[Source material]:
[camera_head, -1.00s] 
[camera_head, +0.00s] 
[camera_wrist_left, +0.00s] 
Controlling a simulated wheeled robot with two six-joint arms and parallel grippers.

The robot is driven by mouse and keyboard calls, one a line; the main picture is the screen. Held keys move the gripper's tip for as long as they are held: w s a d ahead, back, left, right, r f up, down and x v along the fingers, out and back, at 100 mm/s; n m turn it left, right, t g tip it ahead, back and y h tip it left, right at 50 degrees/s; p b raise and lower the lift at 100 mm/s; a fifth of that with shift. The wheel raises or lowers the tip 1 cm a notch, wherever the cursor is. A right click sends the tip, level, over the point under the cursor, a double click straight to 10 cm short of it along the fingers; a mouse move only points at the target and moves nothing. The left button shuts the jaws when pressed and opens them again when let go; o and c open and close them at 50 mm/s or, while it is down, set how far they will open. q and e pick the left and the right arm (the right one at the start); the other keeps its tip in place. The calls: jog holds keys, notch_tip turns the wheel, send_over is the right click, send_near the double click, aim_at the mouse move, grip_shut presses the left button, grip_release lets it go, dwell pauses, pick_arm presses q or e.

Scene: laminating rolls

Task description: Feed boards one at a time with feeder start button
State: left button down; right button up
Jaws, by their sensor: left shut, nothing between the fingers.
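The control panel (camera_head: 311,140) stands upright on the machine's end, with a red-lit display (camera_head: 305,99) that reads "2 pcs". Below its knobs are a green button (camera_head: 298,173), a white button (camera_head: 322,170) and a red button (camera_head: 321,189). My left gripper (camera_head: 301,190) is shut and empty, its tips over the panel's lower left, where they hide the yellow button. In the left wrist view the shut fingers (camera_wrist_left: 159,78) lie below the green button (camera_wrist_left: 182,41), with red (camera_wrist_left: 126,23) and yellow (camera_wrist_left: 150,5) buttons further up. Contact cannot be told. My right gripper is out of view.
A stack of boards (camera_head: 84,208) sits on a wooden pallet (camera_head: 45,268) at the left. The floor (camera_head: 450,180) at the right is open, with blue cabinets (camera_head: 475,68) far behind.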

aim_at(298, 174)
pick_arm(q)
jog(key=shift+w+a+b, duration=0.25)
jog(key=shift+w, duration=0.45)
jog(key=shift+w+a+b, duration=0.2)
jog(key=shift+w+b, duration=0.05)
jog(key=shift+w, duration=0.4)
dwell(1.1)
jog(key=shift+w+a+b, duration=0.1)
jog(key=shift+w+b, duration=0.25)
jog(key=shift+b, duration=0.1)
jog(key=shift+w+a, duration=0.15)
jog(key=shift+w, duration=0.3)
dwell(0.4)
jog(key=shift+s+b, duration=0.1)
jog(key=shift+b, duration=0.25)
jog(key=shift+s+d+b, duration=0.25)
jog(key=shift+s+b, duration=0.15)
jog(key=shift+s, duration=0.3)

[Exercise]: Each line in the material above must be retyped without alteration.

[Expected answer]:
[camera_head, -1.00s] 
[camera_head, +0.00s] 
[camera_wrist_left, +0.00s] 
Controlling a simulated wheeled robot with two six-joint arms and parallel grippers.

The robot is driven by mouse and keyboard calls, one a line; the main picture is the screen. Held keys move the gripper's tip for as long as they are held: w s a d ahead, back, left, right, r f up, down and x v along the fingers, out and back, at 100 mm/s; n m turn it left, right, t g tip it ahead, back and y h tip it left, right at 50 degrees/s; p b raise and lower the lift at 100 mm/s; a fifth of that with shift. The wheel raises or lowers the tip 1 cm a notch, wherever the cursor is. A right click sends the tip, level, over the point under the cursor, a double click straight to 10 cm short of it along the fingers; a mouse move only points at the target and moves nothing. The left button shuts the jaws when pressed and opens them again when let go; o and c open and close them at 50 mm/s or, while it is down, set how far they will open. q and e pick the left and the right arm (the right one at the start); the other keeps its tip in place. The calls: jog holds keys, notch_tip turns the wheel, send_over is the right click, send_near the double click, aim_at the mouse move, grip_shut presses the left button, grip_release lets it go, dwell pauses, pick_arm presses q or e.

Scene: laminating rolls

Task description: Feed boards one at a time with feeder start button
State: left button down; right button up
Jaws, by their sensor: left shut, nothing between the fingers.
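The control panel (camera_head: 311,140) stands upright on the machine's end, with a red-lit display (camera_head: 305,99) that reads "2 pcs". Below its knobs are a green button (camera_head: 298,173), a white button (camera_head: 322,170) and a red button (camera_head: 321,189). My left gripper (camera_head: 301,190) is shut and empty, its tips over the panel's lower left, where they hide the yellow button. In the left wrist view the shut fingers (camera_wrist_left: 159,78) lie below the green button (camera_wrist_left: 182,41), with red (camera_wrist_left: 126,23) and yellow (camera_wrist_left: 150,5) buttons further up. Contact cannot be told. My right gripper is out of view.
A stack of boards (camera_head: 84,208) sits on a wooden pallet (camera_head: 45,268) at the left. The floor (camera_head: 450,180) at the right is open, with blue cabinets (camera_head: 475,68) far behind.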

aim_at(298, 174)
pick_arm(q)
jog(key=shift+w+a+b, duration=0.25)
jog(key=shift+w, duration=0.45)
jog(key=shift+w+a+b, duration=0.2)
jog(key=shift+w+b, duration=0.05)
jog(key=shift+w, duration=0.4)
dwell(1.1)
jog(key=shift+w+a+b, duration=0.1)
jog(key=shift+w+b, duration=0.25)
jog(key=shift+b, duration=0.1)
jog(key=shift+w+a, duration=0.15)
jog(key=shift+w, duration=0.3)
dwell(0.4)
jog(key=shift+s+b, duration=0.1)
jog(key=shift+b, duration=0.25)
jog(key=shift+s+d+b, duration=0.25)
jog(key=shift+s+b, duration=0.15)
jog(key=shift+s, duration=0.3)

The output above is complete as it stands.